# [What is needed]
Please copy the lines below exactly, from the first one through the line showing "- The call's".

# [Given material]
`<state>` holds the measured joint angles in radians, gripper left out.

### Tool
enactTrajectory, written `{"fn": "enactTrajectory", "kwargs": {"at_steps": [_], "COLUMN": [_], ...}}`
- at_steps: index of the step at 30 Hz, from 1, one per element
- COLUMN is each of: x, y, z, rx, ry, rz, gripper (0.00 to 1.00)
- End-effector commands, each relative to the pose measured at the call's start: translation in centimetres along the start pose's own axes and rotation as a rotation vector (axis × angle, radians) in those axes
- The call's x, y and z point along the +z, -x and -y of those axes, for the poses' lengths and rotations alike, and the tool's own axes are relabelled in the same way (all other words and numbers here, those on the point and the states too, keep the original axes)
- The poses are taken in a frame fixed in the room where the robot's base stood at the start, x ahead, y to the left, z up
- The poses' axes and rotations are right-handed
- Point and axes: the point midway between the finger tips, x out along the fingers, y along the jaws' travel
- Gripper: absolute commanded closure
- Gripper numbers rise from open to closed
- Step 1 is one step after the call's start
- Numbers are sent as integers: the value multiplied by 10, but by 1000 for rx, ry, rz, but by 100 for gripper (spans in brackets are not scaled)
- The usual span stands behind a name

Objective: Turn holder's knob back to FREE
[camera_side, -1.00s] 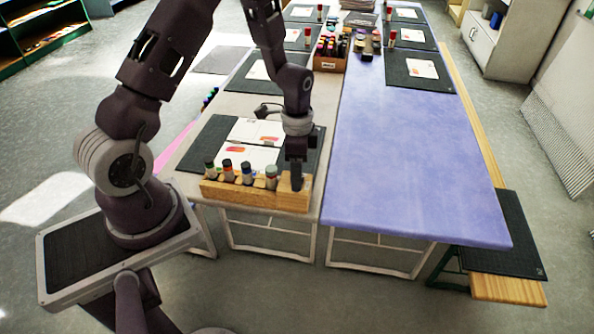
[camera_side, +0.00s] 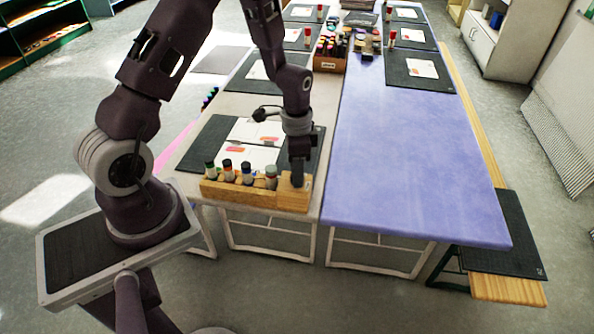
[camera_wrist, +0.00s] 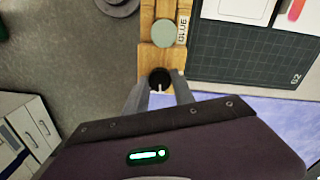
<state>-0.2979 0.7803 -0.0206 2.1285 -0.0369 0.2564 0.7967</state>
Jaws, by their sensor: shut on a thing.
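The wooden holder (camera_side: 240,196) lies along the near edge of the left table, with several capped bottles standing in it. In the wrist view, its wooden top (camera_wrist: 147,53) shows a pale green round cap (camera_wrist: 163,33) beside a GLUE label. The black knob (camera_wrist: 159,75) sits at the holder's end, with a white pointer mark toward the bottom of the picture. My gripper (camera_side: 297,181) reaches down to the holder's right end. In the wrist view its two grey fingers (camera_wrist: 159,84) are on either side of the knob, shut on it. I cannot see any FREE marking.
A dark mat (camera_side: 205,147) with white cards lies behind the holder. The purple table (camera_side: 420,160) on the right is mostly bare. A wooden crate of bottles (camera_side: 330,62) stands farther back. A bench (camera_side: 508,290) runs along the right side.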

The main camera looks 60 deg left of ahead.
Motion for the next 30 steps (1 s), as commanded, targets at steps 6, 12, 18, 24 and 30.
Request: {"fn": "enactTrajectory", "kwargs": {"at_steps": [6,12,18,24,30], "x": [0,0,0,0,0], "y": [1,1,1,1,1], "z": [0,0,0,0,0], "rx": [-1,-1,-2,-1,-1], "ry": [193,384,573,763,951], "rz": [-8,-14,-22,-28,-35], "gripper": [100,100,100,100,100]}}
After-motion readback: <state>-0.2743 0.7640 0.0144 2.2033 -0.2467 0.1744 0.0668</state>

# [Result for this exercise]
`<state>` holds the measured joint angles in radians, gripper left out.

### Tool
enactTrajectory, written `{"fn": "enactTrajectory", "kwargs": {"at_steps": [_], "COLUMN": [_], ...}}`
- at_steps: index of the step at 30 Hz, from 1, one per element
- COLUMN is each of: x, y, z, rx, ry, rz, gripper (0.00 to 1.00)
- End-effector commands, each relative to the pose measured at the call's start: translation in centimetres along the start pose's own axes and rotation as a rotation vector (axis × angle, radians) in those axes
- The call's x, y and z point along the +z, -x and -y of those axes, for the poses' lengths and rotations alike, and the tool's own axes are relabelled in the same way (all other words and numbers here, those on the point and the states too, keep the original axes)

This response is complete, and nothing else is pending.